## DESCRIPTION OF THE TASK
From the listing below, restate word for word the lines from the line containing "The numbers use" down through the line containing "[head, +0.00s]". Exclude pictures.

## SUPPLIED DATA
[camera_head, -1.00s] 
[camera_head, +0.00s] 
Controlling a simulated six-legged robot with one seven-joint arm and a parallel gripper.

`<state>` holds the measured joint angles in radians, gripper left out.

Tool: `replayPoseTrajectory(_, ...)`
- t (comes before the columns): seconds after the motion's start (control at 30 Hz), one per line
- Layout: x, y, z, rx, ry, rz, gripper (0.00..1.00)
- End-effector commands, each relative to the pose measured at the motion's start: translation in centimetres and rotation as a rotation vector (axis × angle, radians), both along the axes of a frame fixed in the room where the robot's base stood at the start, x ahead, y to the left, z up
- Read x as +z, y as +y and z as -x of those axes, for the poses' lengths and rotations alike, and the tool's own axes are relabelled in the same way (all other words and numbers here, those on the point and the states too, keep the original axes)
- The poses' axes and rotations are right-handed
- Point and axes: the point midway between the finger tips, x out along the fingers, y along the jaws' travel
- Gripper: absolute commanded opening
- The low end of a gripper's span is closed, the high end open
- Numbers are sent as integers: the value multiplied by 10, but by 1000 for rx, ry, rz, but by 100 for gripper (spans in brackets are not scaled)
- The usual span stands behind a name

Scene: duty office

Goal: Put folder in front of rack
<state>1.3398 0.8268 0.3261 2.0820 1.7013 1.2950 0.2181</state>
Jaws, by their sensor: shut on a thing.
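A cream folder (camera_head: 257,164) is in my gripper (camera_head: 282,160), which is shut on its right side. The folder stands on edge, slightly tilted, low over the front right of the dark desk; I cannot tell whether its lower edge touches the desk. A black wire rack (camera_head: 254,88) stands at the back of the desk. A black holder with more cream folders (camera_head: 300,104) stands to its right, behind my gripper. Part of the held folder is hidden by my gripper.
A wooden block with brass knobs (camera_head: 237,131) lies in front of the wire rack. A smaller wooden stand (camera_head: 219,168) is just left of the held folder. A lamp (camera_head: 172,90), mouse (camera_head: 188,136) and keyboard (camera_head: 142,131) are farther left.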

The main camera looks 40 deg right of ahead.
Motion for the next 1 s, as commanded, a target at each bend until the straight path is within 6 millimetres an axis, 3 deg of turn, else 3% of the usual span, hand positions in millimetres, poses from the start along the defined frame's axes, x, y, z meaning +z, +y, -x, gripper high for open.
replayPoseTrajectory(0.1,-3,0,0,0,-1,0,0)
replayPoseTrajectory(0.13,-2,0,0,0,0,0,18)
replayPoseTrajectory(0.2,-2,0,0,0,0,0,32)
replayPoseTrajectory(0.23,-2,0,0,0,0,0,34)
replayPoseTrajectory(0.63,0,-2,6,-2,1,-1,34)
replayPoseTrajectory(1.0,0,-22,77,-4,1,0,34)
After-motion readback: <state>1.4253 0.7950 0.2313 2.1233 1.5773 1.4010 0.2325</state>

--

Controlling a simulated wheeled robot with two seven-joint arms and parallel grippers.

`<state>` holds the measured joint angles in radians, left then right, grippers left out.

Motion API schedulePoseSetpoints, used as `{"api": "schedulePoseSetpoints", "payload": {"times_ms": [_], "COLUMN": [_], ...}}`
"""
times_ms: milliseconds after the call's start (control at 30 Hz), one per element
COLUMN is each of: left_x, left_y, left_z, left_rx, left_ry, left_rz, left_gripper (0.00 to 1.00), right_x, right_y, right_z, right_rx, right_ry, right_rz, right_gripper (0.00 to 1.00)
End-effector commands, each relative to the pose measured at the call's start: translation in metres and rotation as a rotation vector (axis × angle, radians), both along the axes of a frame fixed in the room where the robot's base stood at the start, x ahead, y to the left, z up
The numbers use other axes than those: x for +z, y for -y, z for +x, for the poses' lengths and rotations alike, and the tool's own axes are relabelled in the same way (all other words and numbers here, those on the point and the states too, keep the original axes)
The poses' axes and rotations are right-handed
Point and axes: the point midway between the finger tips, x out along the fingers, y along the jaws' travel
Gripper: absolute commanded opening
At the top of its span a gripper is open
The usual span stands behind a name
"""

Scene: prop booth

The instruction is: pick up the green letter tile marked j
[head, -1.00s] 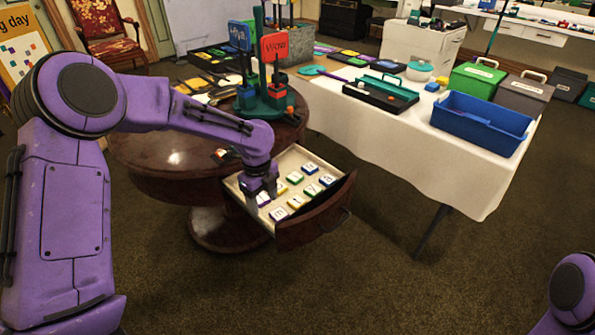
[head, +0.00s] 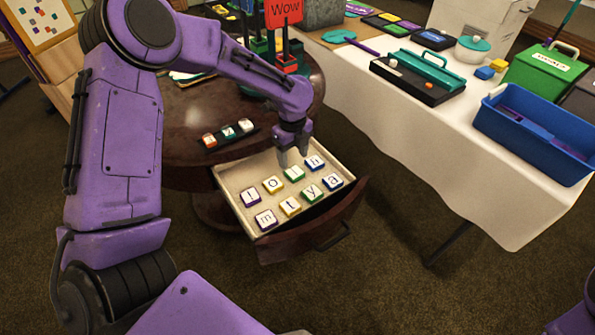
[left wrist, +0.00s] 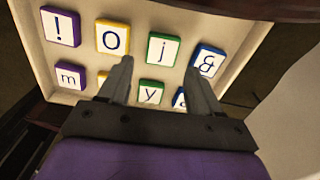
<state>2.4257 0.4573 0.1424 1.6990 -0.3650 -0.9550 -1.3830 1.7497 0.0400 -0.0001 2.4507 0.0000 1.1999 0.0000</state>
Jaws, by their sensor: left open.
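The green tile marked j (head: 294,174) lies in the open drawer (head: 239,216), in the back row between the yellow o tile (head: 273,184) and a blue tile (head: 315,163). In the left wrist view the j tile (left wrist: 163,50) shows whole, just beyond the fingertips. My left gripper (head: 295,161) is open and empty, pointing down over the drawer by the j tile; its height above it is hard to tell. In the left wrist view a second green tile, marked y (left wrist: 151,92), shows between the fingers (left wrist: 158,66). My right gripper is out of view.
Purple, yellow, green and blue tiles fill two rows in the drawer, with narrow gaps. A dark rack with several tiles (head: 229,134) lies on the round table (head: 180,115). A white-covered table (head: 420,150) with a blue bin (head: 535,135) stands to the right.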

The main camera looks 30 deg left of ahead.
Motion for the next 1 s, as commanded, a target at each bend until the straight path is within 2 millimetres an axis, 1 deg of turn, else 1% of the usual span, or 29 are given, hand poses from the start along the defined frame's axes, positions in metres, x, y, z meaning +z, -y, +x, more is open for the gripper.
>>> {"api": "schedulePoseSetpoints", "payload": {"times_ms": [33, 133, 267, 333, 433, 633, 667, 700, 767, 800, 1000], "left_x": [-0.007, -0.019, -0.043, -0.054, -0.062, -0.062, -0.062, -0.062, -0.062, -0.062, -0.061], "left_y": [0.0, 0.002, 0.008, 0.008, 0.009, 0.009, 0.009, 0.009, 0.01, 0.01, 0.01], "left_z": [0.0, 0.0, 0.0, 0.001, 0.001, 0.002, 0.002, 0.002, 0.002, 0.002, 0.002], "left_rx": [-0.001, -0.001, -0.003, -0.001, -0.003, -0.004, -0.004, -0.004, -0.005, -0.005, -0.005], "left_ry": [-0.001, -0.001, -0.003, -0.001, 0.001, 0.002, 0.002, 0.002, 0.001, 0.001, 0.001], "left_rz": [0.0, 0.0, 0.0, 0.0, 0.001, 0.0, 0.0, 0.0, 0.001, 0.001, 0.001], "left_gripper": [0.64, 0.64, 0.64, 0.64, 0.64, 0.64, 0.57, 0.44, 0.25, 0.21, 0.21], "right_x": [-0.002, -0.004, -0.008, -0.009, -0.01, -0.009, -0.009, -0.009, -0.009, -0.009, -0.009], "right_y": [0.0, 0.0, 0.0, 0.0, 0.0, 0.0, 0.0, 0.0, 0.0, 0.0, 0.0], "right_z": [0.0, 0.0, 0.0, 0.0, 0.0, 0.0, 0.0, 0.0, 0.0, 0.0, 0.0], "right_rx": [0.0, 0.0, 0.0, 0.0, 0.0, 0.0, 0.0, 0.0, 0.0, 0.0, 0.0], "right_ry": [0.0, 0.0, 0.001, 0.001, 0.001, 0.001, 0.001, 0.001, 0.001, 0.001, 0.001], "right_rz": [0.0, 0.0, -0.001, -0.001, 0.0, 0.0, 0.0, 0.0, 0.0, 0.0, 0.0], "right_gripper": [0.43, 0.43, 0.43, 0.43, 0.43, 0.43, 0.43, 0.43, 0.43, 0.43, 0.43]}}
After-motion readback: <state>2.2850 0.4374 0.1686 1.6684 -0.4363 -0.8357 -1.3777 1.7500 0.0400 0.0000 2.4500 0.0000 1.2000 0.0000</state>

## OUTPUT FOR THIS EXERCISE
The numbers use other axes than those: x for +z, y for -y, z for +x, for the poses' lengths and rotations alike, and the tool's own axes are relabelled in the same way (all other words and numbers here, those on the point and the states too, keep the original axes)
The poses' axes and rotations are right-handed
Point and axes: the point midway between the finger tips, x out along the fingers, y along the jaws' travel
Gripper: absolute commanded opening
At the top of its span a gripper is open
The usual span stands behind a name
"""

Scene: prop booth

The instruction is: pick up the green letter tile marked j
[head, -1.00s] 
[head, +0.00s] 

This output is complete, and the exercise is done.